[Instructions to follow]
Exactly as they appear, copy the lines of the listing from the one containing "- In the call" through the final line, both included, and nothing else.

Robot trajectory data:
----

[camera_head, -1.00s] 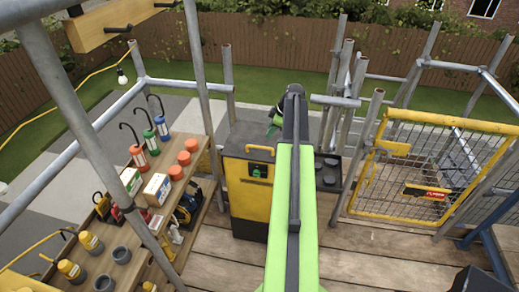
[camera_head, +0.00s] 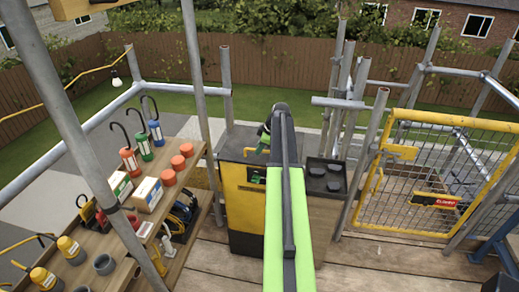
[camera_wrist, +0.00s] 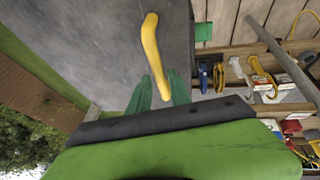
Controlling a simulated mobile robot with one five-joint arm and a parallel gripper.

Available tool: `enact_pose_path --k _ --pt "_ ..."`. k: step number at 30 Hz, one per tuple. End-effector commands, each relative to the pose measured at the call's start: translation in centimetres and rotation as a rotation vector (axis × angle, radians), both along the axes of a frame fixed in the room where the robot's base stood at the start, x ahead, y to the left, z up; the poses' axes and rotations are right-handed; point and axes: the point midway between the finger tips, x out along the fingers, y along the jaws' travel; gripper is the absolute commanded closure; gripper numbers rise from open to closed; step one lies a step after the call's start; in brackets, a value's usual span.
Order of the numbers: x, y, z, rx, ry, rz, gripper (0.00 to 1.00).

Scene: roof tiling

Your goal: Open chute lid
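The chute is a yellow and black box with a flat grey lid (camera_head: 238,142), which lies down on it. A yellow bar handle (camera_head: 257,151) stands at the lid's near edge. In the wrist view the handle (camera_wrist: 151,45) runs across the grey lid (camera_wrist: 105,65) toward my fingers. My gripper (camera_wrist: 160,92) has its green fingertips apart, one on each side of the handle's near end; I cannot tell whether they touch it. In the head view my gripper (camera_head: 264,138) is just above the handle, partly hidden by my arm.
A shelf (camera_head: 165,205) with lanterns, orange caps and boxes stands at the left. A black tray (camera_head: 326,177) lies right of the chute. A yellow mesh gate (camera_head: 425,185) and scaffold poles stand at the right. Planked floor (camera_head: 350,265) lies in front.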

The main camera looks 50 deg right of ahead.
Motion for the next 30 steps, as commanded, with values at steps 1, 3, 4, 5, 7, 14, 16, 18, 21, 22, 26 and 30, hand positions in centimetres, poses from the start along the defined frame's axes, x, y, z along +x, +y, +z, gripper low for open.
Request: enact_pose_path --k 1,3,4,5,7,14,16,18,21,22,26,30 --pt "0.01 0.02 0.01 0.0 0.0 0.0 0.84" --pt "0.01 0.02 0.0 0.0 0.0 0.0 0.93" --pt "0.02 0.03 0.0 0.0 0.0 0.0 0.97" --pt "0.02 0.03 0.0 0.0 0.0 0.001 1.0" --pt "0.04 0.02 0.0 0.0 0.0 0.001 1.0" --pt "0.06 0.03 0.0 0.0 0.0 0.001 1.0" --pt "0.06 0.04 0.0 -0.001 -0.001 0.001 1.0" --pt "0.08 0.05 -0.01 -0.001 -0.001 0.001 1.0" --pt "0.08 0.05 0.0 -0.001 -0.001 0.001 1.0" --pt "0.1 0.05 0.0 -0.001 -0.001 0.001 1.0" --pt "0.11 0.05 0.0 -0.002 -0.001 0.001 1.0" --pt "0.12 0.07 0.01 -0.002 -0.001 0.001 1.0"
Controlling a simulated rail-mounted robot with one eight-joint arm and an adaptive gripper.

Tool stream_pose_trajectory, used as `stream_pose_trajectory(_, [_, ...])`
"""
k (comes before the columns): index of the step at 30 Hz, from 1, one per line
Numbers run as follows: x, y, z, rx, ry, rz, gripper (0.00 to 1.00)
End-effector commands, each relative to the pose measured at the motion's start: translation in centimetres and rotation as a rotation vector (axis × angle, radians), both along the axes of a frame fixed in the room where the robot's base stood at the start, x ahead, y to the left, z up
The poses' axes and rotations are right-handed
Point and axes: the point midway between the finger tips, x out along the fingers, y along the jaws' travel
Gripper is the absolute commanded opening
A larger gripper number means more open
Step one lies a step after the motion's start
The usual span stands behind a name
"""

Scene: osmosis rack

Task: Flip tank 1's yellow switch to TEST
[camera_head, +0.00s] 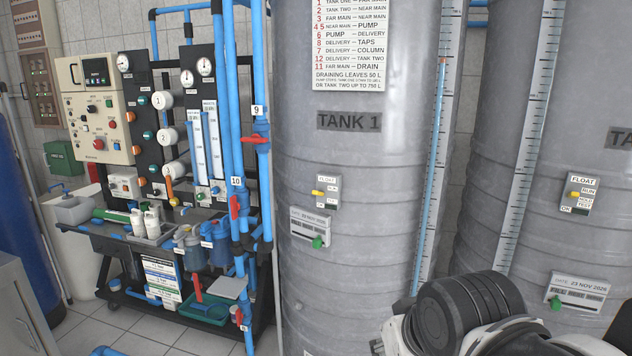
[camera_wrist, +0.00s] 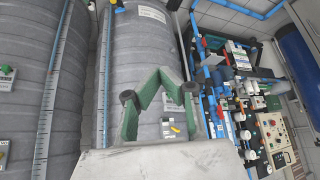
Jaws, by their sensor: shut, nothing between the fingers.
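Tank 1 (camera_head: 345,230) is a large grey ribbed tank with a "TANK 1" label. Its small pale FLOAT panel (camera_head: 328,192) carries a yellow switch (camera_head: 318,193) whose lever sticks out to the left. I cannot tell for sure which label the lever is at. In the wrist view, where the scene is turned over, the yellow switch (camera_wrist: 174,129) shows below and behind the green fingers. My gripper (camera_wrist: 163,73) is shut and empty, its green fingers meeting in front of tank 1 and apart from the switch. The head view does not show the fingers.
Tank 2's FLOAT panel (camera_head: 580,194), with its own yellow switch, is at right. A green valve (camera_head: 317,242) sits below tank 1's panel. A level tube (camera_head: 432,170) runs up tank 1's right side. Blue pipes (camera_head: 235,180) and the osmosis rack (camera_head: 150,100) stand left of tank 1.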

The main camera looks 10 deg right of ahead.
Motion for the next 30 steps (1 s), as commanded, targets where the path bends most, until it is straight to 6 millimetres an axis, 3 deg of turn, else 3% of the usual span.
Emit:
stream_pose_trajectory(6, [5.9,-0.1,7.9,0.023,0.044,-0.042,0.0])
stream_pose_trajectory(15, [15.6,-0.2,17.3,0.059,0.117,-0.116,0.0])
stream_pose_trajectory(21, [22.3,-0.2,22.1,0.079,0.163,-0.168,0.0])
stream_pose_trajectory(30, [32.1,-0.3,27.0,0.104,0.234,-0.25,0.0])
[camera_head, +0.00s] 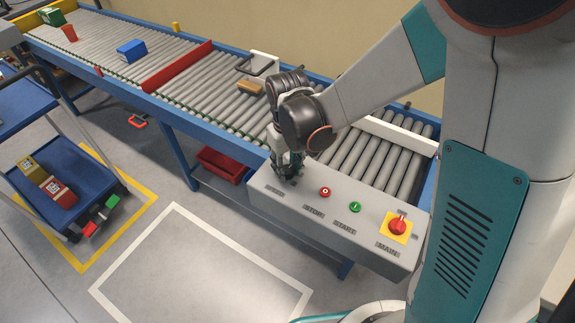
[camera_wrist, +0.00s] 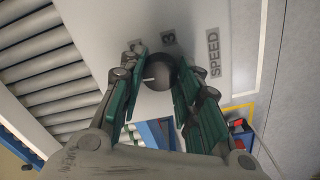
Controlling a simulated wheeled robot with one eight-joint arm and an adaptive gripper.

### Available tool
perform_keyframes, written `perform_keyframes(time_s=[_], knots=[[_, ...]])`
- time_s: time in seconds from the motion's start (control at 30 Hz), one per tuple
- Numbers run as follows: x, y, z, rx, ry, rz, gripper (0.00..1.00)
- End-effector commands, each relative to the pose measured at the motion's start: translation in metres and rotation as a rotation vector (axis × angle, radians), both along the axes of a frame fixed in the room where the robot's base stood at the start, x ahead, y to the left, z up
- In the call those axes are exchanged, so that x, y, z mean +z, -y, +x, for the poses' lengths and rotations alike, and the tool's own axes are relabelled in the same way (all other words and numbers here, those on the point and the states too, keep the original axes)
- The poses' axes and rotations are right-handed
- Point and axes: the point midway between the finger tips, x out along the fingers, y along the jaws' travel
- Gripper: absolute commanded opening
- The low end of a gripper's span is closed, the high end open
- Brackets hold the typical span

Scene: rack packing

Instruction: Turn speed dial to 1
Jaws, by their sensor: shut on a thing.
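The speed dial (camera_wrist: 159,72) is a dark round knob with a short white pointer line, on the pale control panel (camera_wrist: 100,25). In the wrist view the pointer lies toward the left of the knob. The digit 3 and the word SPEED show beside it, and another digit is partly covered by a finger. My gripper (camera_wrist: 160,62) has its green-padded fingers on both sides of the dial, shut on it. In the head view my gripper (camera_head: 288,168) points down at the left end of the control panel (camera_head: 325,222) and hides the dial.
The panel also carries a red stop button (camera_head: 325,192), a green start button (camera_head: 355,207) and a red main switch (camera_head: 397,226) on yellow. The roller conveyor (camera_head: 185,75) runs behind, with a blue box (camera_head: 131,51) on it. A blue cart (camera_head: 40,205) stands at left.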

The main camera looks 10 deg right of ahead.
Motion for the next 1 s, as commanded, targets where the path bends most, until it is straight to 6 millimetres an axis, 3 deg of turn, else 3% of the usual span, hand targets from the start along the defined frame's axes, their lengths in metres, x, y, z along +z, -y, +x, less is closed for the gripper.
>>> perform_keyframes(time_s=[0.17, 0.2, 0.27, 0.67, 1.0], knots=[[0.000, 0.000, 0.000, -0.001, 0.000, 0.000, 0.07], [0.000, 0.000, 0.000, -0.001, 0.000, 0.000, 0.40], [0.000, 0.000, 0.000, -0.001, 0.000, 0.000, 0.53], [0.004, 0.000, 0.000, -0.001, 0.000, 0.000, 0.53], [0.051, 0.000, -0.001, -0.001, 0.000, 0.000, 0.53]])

----

[Solution for this exercise]
- In the call those axes are exchanged, so that x, y, z mean +z, -y, +x, for the poses' lengths and rotations alike, and the tool's own axes are relabelled in the same way (all other words and numbers here, those on the point and the states too, keep the original axes)
- The poses' axes and rotations are right-handed
- Point and axes: the point midway between the finger tips, x out along the fingers, y along the jaws' travel
- Gripper: absolute commanded opening
- The low end of a gripper's span is closed, the high end open
- Brackets hold the typical span

Scene: rack packing

Instruction: Turn speed dial to 1
Jaws, by their sensor: shut on a thing.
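The speed dial (camera_wrist: 159,72) is a dark round knob with a short white pointer line, on the pale control panel (camera_wrist: 100,25). In the wrist view the pointer lies toward the left of the knob. The digit 3 and the word SPEED show beside it, and another digit is partly covered by a finger. My gripper (camera_wrist: 160,62) has its green-padded fingers on both sides of the dial, shut on it. In the head view my gripper (camera_head: 288,168) points down at the left end of the control panel (camera_head: 325,222) and hides the dial.
The panel also carries a red stop button (camera_head: 325,192), a green start button (camera_head: 355,207) and a red main switch (camera_head: 397,226) on yellow. The roller conveyor (camera_head: 185,75) runs behind, with a blue box (camera_head: 131,51) on it. A blue cart (camera_head: 40,205) stands at left.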

The main camera looks 10 deg right of ahead.
Motion for the next 1 s, as commanded, targets where the path bends most, until it is straight to 6 millimetres an axis, 3 deg of turn, else 3% of the usual span, hand targets from the start along the defined frame's axes, their lengths in metres, x, y, z along +z, -y, +x, less is closed for the gripper.
>>> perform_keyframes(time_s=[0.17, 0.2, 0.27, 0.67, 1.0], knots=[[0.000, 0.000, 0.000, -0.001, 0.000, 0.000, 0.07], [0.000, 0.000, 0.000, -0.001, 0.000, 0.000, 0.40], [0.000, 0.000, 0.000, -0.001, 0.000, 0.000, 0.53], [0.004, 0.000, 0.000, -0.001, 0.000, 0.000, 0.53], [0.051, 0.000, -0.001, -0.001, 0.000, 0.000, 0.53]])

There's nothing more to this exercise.